I teach on a quarter system, but I generally have three different preparations going each quarter. The mix changes constantly because I'm at a small school, but I usually have 2 composition courses, most often at two different levels (English 101 and English 102, for example) and a humanities course, or a literature course. I never have the same preparations from quarter to quarter. Usually, I teach 5 to 7 different courses each school year, and then I have a couple of other courses that rotate in every other year.
I guess I'm nuts because I love the constant change. However, I always feel like I'm running at full speed through deep mud. I don't know how you all manage to keep up with everything and read multiple blogs and respond to multiple blogs and read journals, books........ What's the secret to doing it all?
3 Comments:
Sharon, I don't read journals until the summer time--really. Okay, I read an article in NADE's journal on the flight out here, but I also have Jeff Rice's book half- read and Timburg's book half- read too-The deeper we get into the semester, the less time I have to read deeply and thoughtfully unless it's for a prep--just read an author's blog, for example. These blogs help me stay up to date with what's going on elsewhere. Part of my summer plan is to go back and read some of the things that Clancy and Mike have on their blogs, which, right now, cause my eyes to cross and my brain turn to pudding. Of course, I'm also reading everything I can get my hands on about dementia and caregiving, and that eats my time, too,so . . . I think that those of you who teach in the quarter system must be something--the pace must be galvanizing or maddening or both.
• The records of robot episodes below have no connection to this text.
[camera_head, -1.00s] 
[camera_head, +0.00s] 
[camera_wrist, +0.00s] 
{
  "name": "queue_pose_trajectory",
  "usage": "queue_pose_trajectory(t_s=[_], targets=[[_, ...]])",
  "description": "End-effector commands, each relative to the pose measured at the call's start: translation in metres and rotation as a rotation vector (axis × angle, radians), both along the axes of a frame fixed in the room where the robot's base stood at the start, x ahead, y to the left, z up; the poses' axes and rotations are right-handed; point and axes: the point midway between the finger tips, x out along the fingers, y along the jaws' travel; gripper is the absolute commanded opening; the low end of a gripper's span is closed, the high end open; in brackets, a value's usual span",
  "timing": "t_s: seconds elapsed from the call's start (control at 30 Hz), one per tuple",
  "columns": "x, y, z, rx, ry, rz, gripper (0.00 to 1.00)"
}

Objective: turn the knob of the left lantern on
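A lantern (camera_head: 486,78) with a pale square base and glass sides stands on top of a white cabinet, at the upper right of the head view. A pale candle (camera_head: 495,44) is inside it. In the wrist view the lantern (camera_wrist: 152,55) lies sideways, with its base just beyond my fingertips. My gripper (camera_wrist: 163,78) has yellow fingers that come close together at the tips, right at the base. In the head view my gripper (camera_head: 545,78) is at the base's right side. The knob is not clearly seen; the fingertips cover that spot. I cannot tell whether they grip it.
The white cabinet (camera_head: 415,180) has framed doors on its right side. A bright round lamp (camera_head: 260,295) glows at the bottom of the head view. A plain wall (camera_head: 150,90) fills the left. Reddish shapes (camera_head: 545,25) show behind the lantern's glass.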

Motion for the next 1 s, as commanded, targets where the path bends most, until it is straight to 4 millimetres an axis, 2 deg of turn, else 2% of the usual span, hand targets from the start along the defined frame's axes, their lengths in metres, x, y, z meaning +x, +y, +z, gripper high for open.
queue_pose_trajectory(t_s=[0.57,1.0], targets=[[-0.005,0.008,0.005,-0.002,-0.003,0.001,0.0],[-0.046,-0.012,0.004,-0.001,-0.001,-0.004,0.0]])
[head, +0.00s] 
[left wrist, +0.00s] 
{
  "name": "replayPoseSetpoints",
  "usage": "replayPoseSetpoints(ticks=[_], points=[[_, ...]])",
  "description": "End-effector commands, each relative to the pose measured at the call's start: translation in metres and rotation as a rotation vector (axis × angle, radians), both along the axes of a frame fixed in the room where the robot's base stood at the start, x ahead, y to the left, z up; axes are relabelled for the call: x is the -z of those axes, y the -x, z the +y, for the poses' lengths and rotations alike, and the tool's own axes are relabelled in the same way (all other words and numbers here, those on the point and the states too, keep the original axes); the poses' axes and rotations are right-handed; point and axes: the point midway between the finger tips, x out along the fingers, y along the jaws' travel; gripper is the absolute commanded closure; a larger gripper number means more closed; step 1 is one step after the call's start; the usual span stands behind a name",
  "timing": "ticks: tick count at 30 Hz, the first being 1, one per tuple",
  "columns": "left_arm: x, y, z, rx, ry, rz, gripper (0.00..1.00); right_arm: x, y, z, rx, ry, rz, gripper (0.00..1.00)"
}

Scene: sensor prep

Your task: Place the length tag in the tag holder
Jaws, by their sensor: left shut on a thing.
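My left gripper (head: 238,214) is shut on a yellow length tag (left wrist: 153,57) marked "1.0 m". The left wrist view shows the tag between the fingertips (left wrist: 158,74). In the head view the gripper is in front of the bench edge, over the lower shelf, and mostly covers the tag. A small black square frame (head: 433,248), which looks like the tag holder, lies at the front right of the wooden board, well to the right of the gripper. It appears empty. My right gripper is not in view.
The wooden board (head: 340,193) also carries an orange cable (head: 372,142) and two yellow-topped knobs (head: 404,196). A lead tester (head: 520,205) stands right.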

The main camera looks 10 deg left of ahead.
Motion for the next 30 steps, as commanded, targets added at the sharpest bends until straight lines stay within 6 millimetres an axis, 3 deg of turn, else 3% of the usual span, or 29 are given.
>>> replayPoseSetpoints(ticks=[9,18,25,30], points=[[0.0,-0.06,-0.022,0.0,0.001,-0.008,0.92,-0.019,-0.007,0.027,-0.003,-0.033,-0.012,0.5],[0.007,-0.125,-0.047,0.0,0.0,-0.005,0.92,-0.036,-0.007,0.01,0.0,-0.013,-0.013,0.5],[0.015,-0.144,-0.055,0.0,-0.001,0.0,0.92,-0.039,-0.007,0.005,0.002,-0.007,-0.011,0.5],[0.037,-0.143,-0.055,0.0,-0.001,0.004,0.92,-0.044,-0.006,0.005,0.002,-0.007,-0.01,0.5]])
As far as the writing goes, I use this blog to help me articulate what I'm doing in the classroom so that I can write about it more formally later, and my personal blog, 2 Board Alley, is a repository for my classwork in poetry, my genealogical writing for my nieces, and my charming sense of the ridiculous which, I realized, needed space after I blogged "Scat Blogging" here.
Joanna
Okay....so I'm not alone. I feel better - still a bit crazy, but then I can always just "embrace the crazy".
Well, here goes! This is my first comment on a blog. I'm thinking of starting one and I want to feel the experience.
I'm an instructor at Santa Barbara City College and I choose this area to make my comment because I see myself in these comments. I teach two writing classes, and, I agree; I do not have a life ::))
I want to share an experience and ask a question. This semester I felt/feel as if I'm getting nowhere fast with my students. (I have about 25 students in each class; they are at many levels; they're very diverse; and must finish 5 edited papers.) Each class lasts 2 hours 20 minutes; I hate lecturing about grammar, etc. and at 8:00 a.m. I believe my students need activity. Some were looking tired, others bored or distracted and I was struggling to attend to so many needs - from basic sentence structure to style and outline of essays. So, I decided to put on the brakes and take an entirely new approach. In groups I had them create Language stations (prewriting/words, sentences/verbs, paragraphs/catchy introductions, and essay) - very hands-on. I've never done this at the college level and I do it with heart in hand.
Have any of you ever taken that approach? If so, what were the results?